-------- Information shown

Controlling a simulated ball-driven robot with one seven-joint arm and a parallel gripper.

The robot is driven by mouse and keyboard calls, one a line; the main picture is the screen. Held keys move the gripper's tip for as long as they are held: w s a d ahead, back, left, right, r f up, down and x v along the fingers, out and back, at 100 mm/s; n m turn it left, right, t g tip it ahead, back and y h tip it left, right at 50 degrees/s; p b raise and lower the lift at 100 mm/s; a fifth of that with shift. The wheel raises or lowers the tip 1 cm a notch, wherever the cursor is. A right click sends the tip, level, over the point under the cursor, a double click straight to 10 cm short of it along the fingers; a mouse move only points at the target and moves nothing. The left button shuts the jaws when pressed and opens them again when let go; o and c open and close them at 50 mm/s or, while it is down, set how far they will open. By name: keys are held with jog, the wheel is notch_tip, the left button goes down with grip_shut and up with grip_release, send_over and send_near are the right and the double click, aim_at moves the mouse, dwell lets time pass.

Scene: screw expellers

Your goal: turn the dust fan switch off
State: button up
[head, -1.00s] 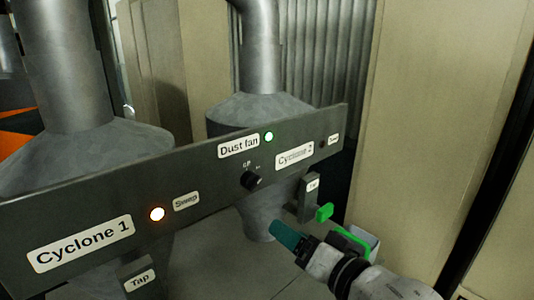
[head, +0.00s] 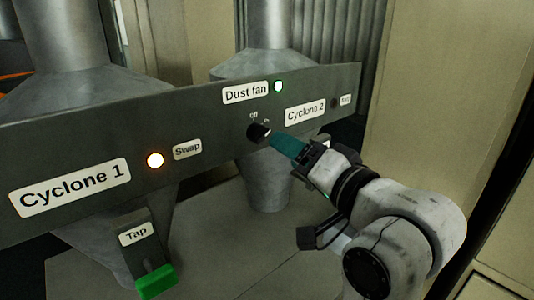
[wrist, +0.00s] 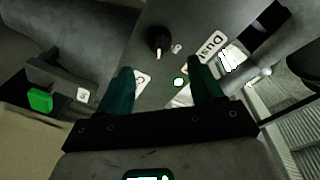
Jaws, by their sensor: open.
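The dust fan switch is a black rotary knob (head: 259,132) on the dark panel (head: 215,130), below the "Dust fan" label (head: 245,93) and a lit pale green lamp (head: 278,87). In the wrist view the knob (wrist: 158,42) shows a light pointer mark and lies beyond the fingertips, between their lines. My gripper (head: 275,140) has teal fingers, and in the head view they overlap the knob's right edge; I cannot tell whether they touch it. In the wrist view my gripper (wrist: 163,80) is open with nothing between the fingers.
An orange lamp (head: 155,160) is lit beside the "Swap" label (head: 187,149). A green tap handle (head: 157,281) sticks out below the panel at the lower left. Another green handle (wrist: 40,100) shows in the wrist view. Metal cyclones (head: 268,185) stand behind the panel.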

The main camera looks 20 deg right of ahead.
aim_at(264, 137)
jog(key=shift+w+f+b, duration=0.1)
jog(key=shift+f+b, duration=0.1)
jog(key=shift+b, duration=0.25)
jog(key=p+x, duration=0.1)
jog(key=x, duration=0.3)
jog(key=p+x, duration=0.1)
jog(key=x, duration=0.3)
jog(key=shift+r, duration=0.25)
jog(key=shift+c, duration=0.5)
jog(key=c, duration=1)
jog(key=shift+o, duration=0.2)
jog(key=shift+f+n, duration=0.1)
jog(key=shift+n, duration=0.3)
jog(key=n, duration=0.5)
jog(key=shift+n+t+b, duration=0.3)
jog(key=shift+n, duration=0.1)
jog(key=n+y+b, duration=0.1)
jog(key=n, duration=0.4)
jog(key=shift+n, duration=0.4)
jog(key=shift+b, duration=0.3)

----------------

Given task =>
In the lines above, locate the string "robot". Copy every line where it occurs.

The reply =>
Controlling a simulated ball-driven robot with one seven-joint arm and a parallel gripper.
The robot is driven by mouse and keyboard calls, one a line; the main picture is the screen. Held keys move the gripper's tip for as long as they are held: w s a d ahead, back, left, right, r f up, down and x v along the fingers, out and back, at 100 mm/s; n m turn it left, right, t g tip it ahead, back and y h tip it left, right at 50 degrees/s; p b raise and lower the lift at 100 mm/s; a fifth of that with shift. The wheel raises or lowers the tip 1 cm a notch, wherever the cursor is. A right click sends the tip, level, over the point under the cursor, a double click straight to 10 cm short of it along the fingers; a mouse move only points at the target and moves nothing. The left button shuts the jaws when pressed and opens them again when let go; o and c open and close them at 50 mm/s or, while it is down, set how far they will open. By name: keys are held with jog, the wheel is notch_tip, the left button goes down with grip_shut and up with grip_release, send_over and send_near are the right and the double click, aim_at moves the mouse, dwell lets time pass.

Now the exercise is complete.